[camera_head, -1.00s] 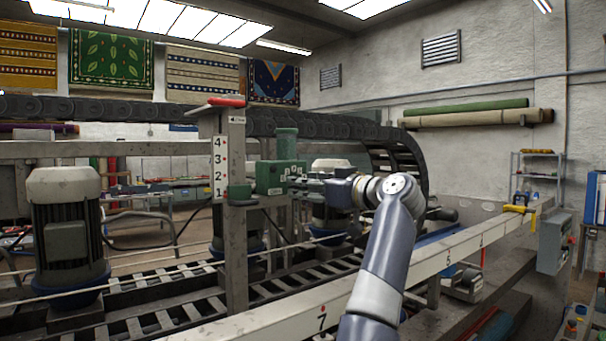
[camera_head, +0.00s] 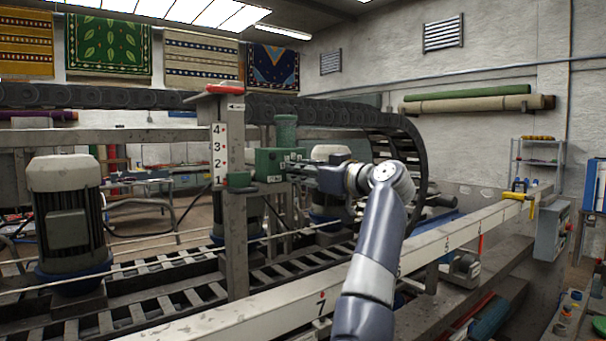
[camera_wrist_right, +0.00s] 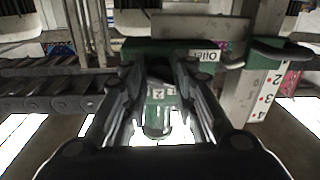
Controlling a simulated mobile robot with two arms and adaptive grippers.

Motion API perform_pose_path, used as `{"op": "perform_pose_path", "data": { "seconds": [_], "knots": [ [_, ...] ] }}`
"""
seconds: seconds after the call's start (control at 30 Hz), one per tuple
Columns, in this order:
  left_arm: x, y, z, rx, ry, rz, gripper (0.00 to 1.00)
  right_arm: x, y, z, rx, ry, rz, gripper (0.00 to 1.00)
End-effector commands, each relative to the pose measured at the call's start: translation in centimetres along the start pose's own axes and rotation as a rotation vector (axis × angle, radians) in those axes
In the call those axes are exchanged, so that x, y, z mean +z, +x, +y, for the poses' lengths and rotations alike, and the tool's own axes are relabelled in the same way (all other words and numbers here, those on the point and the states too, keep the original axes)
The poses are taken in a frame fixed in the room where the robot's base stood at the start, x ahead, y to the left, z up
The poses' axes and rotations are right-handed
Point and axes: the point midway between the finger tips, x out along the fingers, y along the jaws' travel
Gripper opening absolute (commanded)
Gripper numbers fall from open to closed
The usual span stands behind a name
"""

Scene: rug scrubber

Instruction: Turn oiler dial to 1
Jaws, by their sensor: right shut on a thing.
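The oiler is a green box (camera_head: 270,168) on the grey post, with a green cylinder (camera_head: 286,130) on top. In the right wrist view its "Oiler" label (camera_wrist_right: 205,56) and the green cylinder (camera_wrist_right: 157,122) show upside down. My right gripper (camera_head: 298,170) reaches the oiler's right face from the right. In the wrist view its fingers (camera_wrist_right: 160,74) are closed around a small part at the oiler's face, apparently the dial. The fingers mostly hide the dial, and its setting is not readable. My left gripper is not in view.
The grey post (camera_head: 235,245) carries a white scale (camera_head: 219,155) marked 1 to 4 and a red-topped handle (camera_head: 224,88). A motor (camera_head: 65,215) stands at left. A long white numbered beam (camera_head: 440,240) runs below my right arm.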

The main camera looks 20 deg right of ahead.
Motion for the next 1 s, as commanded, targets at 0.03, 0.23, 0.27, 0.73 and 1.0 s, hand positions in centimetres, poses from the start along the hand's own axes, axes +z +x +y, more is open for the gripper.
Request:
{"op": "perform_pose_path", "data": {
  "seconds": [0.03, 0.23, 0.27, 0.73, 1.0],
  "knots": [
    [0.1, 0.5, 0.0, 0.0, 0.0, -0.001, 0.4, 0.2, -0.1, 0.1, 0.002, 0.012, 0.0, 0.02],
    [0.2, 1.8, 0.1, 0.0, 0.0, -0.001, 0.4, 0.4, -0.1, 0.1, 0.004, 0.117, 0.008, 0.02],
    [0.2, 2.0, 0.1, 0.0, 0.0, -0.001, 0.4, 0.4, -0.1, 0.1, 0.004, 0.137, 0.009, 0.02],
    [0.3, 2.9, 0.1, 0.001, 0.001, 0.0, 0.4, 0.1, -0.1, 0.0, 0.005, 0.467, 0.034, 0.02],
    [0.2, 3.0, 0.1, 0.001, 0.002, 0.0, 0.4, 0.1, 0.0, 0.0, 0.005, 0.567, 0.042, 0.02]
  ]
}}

* * * * * * * * *

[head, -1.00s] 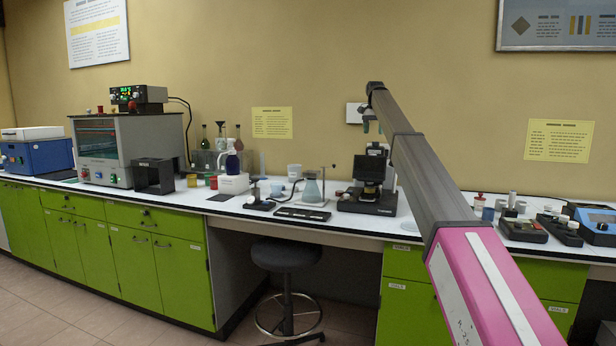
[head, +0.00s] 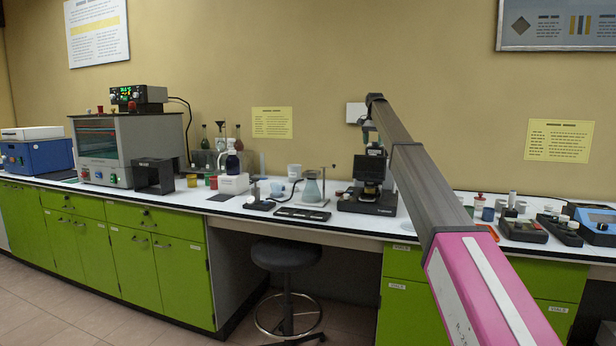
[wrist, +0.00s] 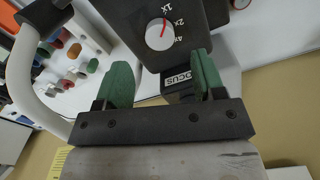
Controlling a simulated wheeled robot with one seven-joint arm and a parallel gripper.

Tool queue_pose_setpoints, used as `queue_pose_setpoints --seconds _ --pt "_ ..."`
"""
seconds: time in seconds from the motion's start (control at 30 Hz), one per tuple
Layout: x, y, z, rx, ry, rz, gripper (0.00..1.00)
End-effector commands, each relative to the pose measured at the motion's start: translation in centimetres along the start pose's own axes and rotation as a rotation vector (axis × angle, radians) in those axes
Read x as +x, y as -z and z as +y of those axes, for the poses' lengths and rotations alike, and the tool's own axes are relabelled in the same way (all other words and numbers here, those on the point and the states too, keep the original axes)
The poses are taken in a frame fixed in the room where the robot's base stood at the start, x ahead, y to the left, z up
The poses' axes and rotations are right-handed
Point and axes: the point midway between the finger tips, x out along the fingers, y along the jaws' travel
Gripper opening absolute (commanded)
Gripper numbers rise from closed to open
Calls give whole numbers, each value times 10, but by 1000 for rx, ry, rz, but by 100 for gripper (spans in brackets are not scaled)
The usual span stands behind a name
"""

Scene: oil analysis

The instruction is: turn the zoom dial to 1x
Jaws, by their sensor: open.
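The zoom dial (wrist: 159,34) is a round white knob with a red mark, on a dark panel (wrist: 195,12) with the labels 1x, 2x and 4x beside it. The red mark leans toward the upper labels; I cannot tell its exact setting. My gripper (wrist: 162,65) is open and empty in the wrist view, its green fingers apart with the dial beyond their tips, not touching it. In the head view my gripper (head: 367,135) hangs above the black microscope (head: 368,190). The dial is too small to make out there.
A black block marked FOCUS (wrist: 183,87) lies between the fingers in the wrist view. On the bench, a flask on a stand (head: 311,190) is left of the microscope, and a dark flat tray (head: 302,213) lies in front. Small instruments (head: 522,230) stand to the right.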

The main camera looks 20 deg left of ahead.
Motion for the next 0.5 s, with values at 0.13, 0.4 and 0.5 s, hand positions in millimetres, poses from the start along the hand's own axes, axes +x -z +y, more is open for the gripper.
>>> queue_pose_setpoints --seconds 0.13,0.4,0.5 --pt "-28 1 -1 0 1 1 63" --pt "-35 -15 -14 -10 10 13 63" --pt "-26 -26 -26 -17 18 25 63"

* * * * * * * * *

Going back to the data above, write out everything from the line with "[camera_head, -1.00s]" down to the line with "In the call", both included, leaving every picture out.

◆ TASK RESPONSE ◆
[camera_head, -1.00s] 
[camera_head, +0.00s] 
[camera_wrist_right, +0.00s] 
Controlling a simulated mobile robot with two arms and adaptive grippers.

Motion API perform_pose_path, used as `{"op": "perform_pose_path", "data": { "seconds": [_], "knots": [ [_, ...] ] }}`
"""
seconds: seconds after the call's start (control at 30 Hz), one per tuple
Columns, in this order:
  left_arm: x, y, z, rx, ry, rz, gripper (0.00 to 1.00)
  right_arm: x, y, z, rx, ry, rz, gripper (0.00 to 1.00)
End-effector commands, each relative to the pose measured at the call's start: translation in centimetres along the start pose's own axes and rotation as a rotation vector (axis × angle, radians) in those axes
In the call those axes are exchanged, so that x, y, z mean +z, +x, +y, for the poses' lengths and rotations alike, and the tool's own axes are relabelled in the same way (all other words and numbers here, those on the point and the states too, keep the original axes)

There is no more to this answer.